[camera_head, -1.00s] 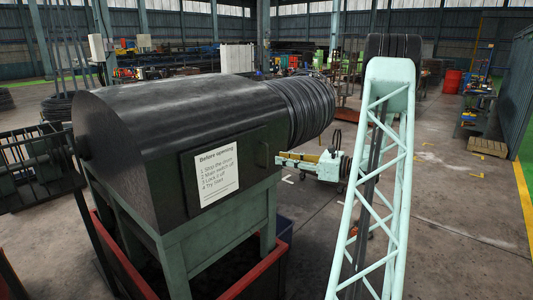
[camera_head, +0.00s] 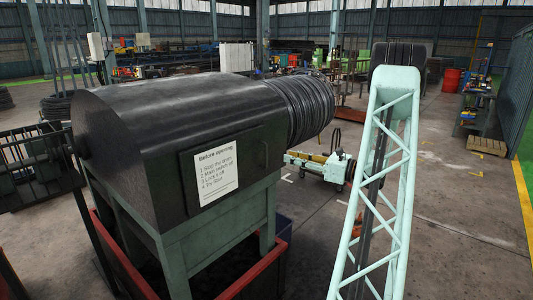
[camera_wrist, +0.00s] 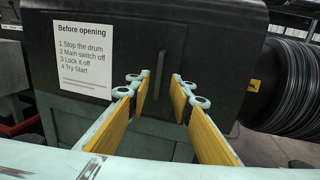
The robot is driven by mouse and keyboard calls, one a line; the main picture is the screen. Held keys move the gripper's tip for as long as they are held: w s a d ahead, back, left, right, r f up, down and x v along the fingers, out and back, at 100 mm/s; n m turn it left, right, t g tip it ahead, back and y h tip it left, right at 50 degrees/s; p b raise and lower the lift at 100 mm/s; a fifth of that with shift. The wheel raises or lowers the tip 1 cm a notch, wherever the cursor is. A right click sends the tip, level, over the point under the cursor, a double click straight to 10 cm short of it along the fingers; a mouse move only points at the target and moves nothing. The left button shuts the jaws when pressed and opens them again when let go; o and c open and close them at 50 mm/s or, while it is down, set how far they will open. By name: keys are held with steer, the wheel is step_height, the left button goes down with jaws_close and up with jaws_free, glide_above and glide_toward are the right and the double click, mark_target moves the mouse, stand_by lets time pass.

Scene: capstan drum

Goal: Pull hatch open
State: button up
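The hatch (camera_head: 245,160) is a dark flat panel on the front of a black, round-topped drum housing (camera_head: 170,110). It looks shut and flush. A white "Before opening" sign (camera_head: 209,172) is fixed to its left part. A thin upright handle (camera_head: 263,154) is near its right side. In the wrist view the hatch (camera_wrist: 130,45) fills the upper middle. My gripper (camera_wrist: 160,78) is open and empty. Its yellow-lined fingers point at the hatch, one to each side of the handle (camera_wrist: 159,70) in the picture. I cannot tell how far the tips are from it.
Coiled cable (camera_head: 305,108) winds on the drum right of the housing. A red-edged bin (camera_head: 255,275) stands under the housing. A small pale green machine (camera_head: 320,165) stands on the floor behind. The floor at right (camera_head: 460,210) is clear.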

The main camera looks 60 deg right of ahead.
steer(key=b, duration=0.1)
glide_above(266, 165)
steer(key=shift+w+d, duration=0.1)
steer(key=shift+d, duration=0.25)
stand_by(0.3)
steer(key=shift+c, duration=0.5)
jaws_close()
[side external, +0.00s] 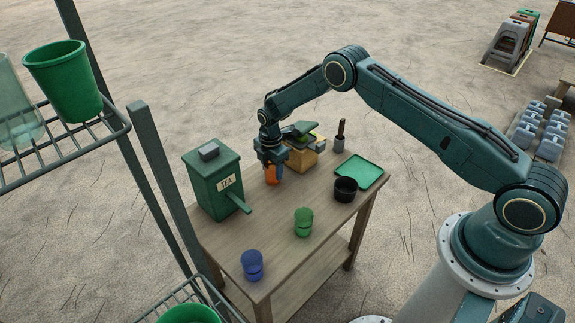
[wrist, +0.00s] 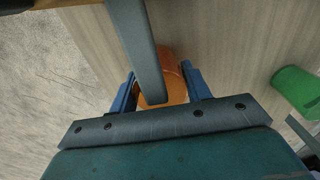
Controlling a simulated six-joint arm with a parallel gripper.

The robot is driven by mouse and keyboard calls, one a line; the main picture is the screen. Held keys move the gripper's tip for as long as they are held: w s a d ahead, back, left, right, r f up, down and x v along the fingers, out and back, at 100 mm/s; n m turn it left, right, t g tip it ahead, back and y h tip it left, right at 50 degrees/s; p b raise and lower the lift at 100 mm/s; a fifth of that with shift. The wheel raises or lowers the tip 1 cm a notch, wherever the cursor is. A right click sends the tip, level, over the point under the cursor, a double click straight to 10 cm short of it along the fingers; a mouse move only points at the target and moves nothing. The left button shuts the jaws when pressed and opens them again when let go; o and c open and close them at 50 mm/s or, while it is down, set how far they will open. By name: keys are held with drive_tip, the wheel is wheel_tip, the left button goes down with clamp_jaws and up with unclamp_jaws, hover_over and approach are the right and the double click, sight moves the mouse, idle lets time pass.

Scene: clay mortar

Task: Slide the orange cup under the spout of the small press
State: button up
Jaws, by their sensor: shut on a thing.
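The orange cup (side external: 272,175) stands on the wooden table beneath my gripper (side external: 271,166). In the wrist view, the cup (wrist: 172,88) sits between the two blue fingers of my gripper (wrist: 158,94), which is shut on it. A grey bar (wrist: 138,48) crosses over part of the cup there; I cannot tell what it belongs to. A green box (side external: 213,178) labelled TEA has a sloping green spout (side external: 240,204) and stands left of the cup. A wooden block with green and grey parts (side external: 304,157) stands just right of my gripper, partly hidden; I cannot tell which is the press.
A green cup (side external: 303,222) and a blue cup (side external: 252,265) stand on the near part of the table (side external: 275,235). A black bowl (side external: 346,190), a green tray (side external: 360,171) and a grey holder with a dark-handled tool (side external: 339,142) are at right. Bare tabletop lies between them.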

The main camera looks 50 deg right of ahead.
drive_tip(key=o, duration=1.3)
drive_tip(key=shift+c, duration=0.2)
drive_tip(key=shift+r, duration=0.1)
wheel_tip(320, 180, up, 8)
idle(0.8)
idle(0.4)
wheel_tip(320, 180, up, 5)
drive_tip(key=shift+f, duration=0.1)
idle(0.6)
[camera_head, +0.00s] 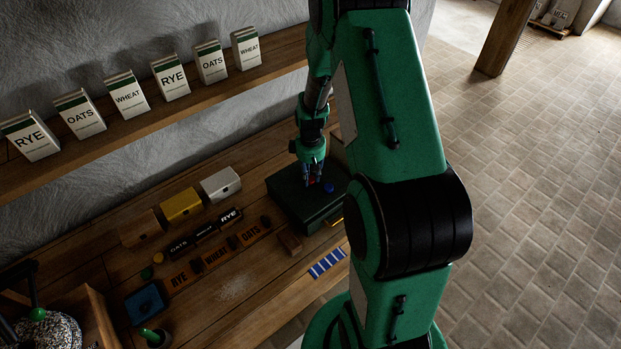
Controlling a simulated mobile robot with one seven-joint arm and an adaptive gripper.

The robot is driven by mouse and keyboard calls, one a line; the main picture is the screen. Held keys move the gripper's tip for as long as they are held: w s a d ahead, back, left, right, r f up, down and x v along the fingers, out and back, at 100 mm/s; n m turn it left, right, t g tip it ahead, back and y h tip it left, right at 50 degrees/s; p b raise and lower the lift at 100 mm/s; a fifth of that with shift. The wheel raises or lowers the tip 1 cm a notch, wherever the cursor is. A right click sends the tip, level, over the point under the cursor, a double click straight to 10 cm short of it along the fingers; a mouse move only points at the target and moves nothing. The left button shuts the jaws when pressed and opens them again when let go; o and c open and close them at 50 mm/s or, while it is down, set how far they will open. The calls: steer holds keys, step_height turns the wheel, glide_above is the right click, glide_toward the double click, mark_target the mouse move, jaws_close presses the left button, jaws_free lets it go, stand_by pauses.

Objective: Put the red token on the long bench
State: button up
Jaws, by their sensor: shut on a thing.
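The red token (312,182) is a small red patch between the fingertips of my gripper (313,183). My gripper points down, shut on it, over the dark green box (290,206). I cannot tell whether the token touches the box's top. The long bench (255,291) is a wooden worktop along the wall; the box stands on its right part. My arm hides part of the box and the bench's right end.
A blue token (328,188) lies on the box, close to my gripper. Yellow (181,206) and white (221,185) boxes, lettered strips (216,257) and a blue striped card (328,263) lie on the bench. A shelf (160,117) with labelled packets runs above. The bench's front middle is mostly clear.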

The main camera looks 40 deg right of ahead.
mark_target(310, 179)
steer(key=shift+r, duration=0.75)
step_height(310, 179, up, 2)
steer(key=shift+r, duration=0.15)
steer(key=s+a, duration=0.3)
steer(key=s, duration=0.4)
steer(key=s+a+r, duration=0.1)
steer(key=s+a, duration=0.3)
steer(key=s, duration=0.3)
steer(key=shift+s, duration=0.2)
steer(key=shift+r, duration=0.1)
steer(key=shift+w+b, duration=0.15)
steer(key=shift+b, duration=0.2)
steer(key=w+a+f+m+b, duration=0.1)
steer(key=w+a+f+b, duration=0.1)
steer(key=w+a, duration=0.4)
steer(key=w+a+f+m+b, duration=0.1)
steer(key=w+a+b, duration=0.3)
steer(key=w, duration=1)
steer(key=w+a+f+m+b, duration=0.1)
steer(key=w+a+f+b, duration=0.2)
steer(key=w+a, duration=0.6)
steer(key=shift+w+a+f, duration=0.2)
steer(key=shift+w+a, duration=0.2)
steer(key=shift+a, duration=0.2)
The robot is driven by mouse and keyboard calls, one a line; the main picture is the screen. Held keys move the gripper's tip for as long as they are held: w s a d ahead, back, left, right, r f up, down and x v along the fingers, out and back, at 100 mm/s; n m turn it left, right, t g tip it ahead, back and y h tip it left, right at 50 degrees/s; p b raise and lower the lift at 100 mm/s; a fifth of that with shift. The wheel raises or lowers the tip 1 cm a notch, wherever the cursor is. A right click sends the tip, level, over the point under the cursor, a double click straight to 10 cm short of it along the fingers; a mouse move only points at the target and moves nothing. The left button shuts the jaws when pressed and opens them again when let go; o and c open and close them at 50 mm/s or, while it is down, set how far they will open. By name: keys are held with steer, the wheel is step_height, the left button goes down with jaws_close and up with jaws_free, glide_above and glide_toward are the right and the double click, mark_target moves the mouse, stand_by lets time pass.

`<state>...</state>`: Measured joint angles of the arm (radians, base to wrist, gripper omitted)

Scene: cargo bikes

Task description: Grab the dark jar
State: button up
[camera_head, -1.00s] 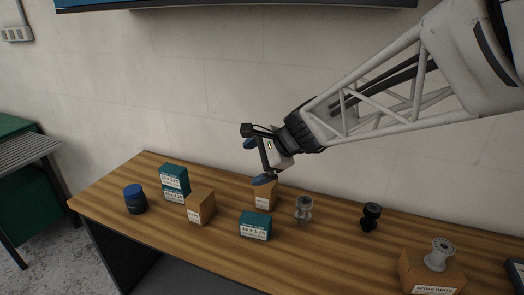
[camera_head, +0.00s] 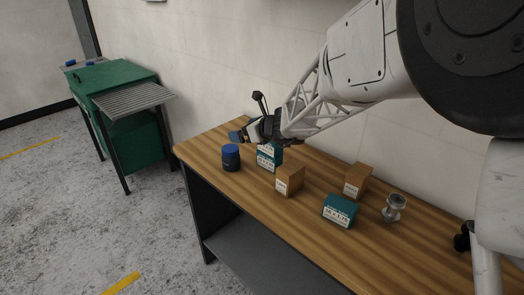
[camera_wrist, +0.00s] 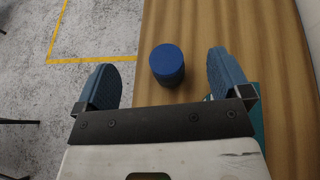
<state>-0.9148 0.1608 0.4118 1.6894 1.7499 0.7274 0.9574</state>
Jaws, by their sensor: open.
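The dark jar (camera_head: 231,158) has a blue lid and stands upright near the left end of the wooden table. In the wrist view, the jar (camera_wrist: 167,64) shows from above between and ahead of my two blue fingertips, nearer the right one. My gripper (camera_head: 240,136) is open and empty, above and just behind the jar in the head view. In the wrist view, my gripper's fingers (camera_wrist: 163,84) are wide apart, and neither visibly touches the jar. Part of the jar's lower body is hidden from above by its lid.
A brown box (camera_head: 290,180), another brown box (camera_head: 357,181), a teal box (camera_head: 340,210) and a metal hub (camera_head: 394,208) stand farther right. The wooden table (camera_head: 215,180) ends just left of the jar.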

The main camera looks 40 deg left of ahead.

________________

Required task. Locate the lines above that hold the word "Controlling". Show every one of them.

Output below.
Controlling a simulated six-joint arm with a parallel gripper.
Controlling a simulated mobile robot with one seven-joint arm and an adaptive gripper.

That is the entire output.